Les hauts‐parleurs annoncent que les treize derniers otages vivants sont arrivés en Israël. Nos vingt sûrs-vivants sont rentrés à la maison. Et puisque nous ne sommes pas à un miracle près, le soleil perce les nuages et inonde la place. À travers mon objectif, je vois des centaines de milliers d’Israéliens baignés dans la lumière chaude, leurs sourires exacerbés, leurs cheveux ou, à défaut leur crâne, brillent, tout autant que leurs yeux mouillés. On embrasse son voisin, on embrasse son enfant, sa mère, son père, sa grand‐mère et son grand‐père, on crie, on saute, on chante, c’est cathartique, transcendant, trop vaste pour être contenu, trop fou pour être intégré. Nous avons retrouvé nos pièces manquantes, nous respirons à nouveau.
Je me retourne vers les photographes, vidéastes et journalistes. Ils viennent des quatre coins du monde. Les Israéliens sont aisément identifiables. Eux qui, depuis le 7 octobre, sont barricadés derrière leurs boîtiers et objectifs massifs ; eux qui, depuis deux ans, voient chaque émotion amplifiée par la lentille, chaque larme agrandie par le zoom, chaque cri muet résonner dans leur œil. Ceux‐là, aujourd’hui, n’ont plus pu se protéger derrière le métier. Les yeux se remplissent, les visions se troublent tout comme les prises de vue. Résultat, les masques et les caméras tombent.
Quel sentiment unique : réaliser que l’histoire se fait sous nos yeux. A fortiori pour ceux dont le métier est de la raconter. Impossible de ne pas capturer ce moment. Saisir et ressentir. Ressentir et saisir. Certains font une pause et déchargent la douleur accumulée ; deux années de regards impuissants. Il y a ce photographe qui sanglote entre deux clics, un sourire incontrôlable cloué aux lèvres. Il y a cette femme qui baisse son appareil pour admirer la foule, pour elle, pour panser son cœur, et qui, lorsqu’elle se rend compte que je la filme, explose en pleurs. Comme si le fait d’être à son tour regardée, lui avait rendu, un instant, sa place parmi les citoyens meurtris. C’est à son tour de pleurer. C’est à son tour d’être vulnérable.

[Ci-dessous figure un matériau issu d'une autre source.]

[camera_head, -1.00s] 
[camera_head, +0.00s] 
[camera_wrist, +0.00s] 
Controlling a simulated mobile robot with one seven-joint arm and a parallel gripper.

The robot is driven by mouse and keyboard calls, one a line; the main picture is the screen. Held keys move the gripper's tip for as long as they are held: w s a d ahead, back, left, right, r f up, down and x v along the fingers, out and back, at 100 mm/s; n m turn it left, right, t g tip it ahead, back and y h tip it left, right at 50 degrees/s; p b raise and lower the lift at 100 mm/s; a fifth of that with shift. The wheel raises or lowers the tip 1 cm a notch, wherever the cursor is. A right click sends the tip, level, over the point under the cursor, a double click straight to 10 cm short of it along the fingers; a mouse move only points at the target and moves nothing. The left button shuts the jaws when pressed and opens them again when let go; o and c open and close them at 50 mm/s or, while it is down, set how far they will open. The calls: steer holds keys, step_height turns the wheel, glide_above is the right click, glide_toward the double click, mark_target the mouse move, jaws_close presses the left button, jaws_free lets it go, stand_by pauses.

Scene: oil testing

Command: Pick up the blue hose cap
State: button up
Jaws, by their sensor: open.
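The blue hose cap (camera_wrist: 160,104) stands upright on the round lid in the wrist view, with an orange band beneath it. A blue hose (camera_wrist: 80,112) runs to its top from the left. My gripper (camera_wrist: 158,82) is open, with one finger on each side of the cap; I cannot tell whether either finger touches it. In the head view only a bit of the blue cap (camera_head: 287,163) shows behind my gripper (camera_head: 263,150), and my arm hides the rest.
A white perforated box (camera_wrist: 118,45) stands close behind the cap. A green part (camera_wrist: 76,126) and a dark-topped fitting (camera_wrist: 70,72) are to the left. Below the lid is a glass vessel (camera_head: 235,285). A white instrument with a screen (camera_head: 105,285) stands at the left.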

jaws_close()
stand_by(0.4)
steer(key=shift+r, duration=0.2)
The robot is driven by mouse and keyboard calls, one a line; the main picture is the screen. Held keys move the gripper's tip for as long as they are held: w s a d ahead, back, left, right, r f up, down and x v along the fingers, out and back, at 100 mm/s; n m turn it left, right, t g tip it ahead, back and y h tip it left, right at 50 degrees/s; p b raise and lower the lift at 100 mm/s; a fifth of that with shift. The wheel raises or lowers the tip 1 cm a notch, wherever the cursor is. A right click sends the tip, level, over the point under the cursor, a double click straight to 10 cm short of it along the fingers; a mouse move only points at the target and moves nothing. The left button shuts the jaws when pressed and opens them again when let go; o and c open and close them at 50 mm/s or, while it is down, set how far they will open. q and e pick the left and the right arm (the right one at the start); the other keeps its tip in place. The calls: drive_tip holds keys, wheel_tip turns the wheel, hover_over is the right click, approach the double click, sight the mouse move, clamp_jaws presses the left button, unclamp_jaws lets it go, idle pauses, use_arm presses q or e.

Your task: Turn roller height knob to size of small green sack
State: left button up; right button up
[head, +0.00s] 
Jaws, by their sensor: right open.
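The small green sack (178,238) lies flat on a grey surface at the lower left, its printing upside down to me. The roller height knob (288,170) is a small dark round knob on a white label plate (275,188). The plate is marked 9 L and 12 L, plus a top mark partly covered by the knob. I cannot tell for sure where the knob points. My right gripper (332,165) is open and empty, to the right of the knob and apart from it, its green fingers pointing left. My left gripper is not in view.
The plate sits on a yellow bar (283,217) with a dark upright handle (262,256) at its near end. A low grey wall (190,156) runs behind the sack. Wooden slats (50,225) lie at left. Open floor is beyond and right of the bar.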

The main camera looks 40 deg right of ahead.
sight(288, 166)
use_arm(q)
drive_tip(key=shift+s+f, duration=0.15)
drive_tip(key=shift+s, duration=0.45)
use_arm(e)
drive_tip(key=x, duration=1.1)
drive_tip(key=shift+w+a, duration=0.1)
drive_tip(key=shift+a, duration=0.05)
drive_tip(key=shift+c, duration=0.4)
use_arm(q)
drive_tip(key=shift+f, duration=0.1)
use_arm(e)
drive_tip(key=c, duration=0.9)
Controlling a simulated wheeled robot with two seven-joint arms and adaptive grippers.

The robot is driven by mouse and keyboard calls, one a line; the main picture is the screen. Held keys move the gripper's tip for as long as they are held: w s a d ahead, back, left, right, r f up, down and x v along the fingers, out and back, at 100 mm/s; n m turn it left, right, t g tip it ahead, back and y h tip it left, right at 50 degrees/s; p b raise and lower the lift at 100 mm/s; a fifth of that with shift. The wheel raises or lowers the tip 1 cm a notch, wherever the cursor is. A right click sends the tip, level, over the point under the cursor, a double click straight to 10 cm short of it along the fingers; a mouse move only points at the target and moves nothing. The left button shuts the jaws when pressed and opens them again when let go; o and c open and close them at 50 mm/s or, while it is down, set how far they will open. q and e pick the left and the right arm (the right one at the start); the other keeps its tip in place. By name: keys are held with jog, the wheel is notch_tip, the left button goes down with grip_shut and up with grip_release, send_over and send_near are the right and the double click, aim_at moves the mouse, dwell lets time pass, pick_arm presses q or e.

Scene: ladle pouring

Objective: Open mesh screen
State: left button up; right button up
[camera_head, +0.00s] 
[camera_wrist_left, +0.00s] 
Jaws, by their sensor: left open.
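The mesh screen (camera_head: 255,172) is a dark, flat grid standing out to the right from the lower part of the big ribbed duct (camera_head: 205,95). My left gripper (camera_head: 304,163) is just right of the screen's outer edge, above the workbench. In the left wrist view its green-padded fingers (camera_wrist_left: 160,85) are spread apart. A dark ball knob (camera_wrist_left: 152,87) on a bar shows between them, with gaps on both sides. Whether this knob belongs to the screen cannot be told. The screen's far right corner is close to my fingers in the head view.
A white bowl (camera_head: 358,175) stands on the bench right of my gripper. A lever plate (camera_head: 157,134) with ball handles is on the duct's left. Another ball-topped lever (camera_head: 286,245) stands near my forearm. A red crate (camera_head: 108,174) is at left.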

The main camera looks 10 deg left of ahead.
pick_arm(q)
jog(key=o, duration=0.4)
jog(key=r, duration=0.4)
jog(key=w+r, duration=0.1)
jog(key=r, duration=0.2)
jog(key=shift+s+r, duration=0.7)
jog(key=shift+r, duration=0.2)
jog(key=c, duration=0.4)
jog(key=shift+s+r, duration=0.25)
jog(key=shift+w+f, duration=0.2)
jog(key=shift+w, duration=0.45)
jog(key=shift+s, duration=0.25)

J’ai appris plus tard qu’elle est la réalisatrice officielle de Bring Them Home. Ce compte qui rend visibles les visages et les histoires des personnes retenues à Gaza, ainsi que leurs familles. Ce compte qui informe le public des développements liés aux négociations et aux libérations. Depuis deux ans, c’est elle qui les filme et recueille leurs histoires, leurs cris de douleur et leurs supplications. Elle ne signe jamais son travail. Chaque contenu est anonyme. Sur son visage résonne cette pureté propre à celles et ceux qui donnent sans se montrer.
Cette journée est un vertige. Elle nous contraint à ressentir deux émotions qui se déchirent : la joie et la douleur. Nous sommes condamnés à porter les deux à la fois, comme si toute respiration devait aussi contenir un soupir.
Par moments, la joie prend le dessus – elle explose, irrépressible, puis la douleur la rattrape, plus lourde encore d’avoir été oubliée une seconde.
Chaque éclat de rire semble creuser un peu plus le manque de ceux qui ne riront plus.
Et pourtant, c’est ce grand écart‐là qui fait de nous des vivants : capables d’exulter et de saigner dans le même souffle.
Dans la clameur, il y a toujours un sanglot qu’on n’entend pas.
Je pense à Karina Engel et à sa fille Yuval.
Du kibboutz Nir Oz, le 7 octobre, elles ont perdu un mari et un père, Ronen. Son corps est toujours là‐bas, à Gaza. Et pendant que la foule exulte, elles attendent encore. Je pense à Amit Siman‐Tov, dont la mère, le frère, la femme et leurs trois enfants, ont été assassines le 7 octobre.
Je pense à ceux qui n’ont pas le luxe de mettre le deuil de côté pour exulter, à ceux dont le cœur est à jamais troué par la perte d’un être cher.
Le lendemain, c’est le jour de Simhat Torah. La même fête qui, deux ans plus tôt, s’était ouverte dans le sang.
Le lendemain, des centaines de milliers d’Israéliens iront hurler la nécessité de vivre, ils danseront avec la douleur, et non contre elle.
Deux Simhat Torah plus tard, sur le site du festival Nova, sur la place des otages, et dans tout Israël, les corps dansants des vivants crieront la fureur de vivre.